**The exercise:**
Would you quote the material below in full and unchanged?

--

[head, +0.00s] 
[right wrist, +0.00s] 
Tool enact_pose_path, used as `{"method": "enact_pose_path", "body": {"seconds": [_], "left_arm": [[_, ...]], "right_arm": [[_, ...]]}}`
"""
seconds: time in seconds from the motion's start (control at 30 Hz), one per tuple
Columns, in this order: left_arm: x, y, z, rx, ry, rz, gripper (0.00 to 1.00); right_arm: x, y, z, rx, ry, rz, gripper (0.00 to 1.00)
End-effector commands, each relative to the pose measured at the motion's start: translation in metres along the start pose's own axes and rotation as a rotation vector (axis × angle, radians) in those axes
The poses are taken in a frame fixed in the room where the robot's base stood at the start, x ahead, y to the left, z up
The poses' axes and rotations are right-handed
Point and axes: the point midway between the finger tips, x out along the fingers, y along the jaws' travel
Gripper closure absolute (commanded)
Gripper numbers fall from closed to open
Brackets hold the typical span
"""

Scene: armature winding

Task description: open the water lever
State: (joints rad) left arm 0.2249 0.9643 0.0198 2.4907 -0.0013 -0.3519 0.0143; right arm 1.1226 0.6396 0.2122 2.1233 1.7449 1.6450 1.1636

--

**Problem solution:**
[head, +0.00s] 
[right wrist, +0.00s] 
Tool enact_pose_path, used as `{"method": "enact_pose_path", "body": {"seconds": [_], "left_arm": [[_, ...]], "right_arm": [[_, ...]]}}`
"""
seconds: time in seconds from the motion's start (control at 30 Hz), one per tuple
Columns, in this order: left_arm: x, y, z, rx, ry, rz, gripper (0.00 to 1.00); right_arm: x, y, z, rx, ry, rz, gripper (0.00 to 1.00)
End-effector commands, each relative to the pose measured at the motion's start: translation in metres along the start pose's own axes and rotation as a rotation vector (axis × angle, radians) in those axes
The poses are taken in a frame fixed in the room where the robot's base stood at the start, x ahead, y to the left, z up
The poses' axes and rotations are right-handed
Point and axes: the point midway between the finger tips, x out along the fingers, y along the jaws' travel
Gripper closure absolute (commanded)
Gripper numbers fall from closed to open
Brackets hold the typical span
"""

Scene: armature winding

Task description: open the water lever
State: (joints rad) left arm 0.2249 0.9643 0.0198 2.4907 -0.0013 -0.3519 0.0143; right arm 1.1226 0.6396 0.2122 2.1233 1.7449 1.6450 1.1636

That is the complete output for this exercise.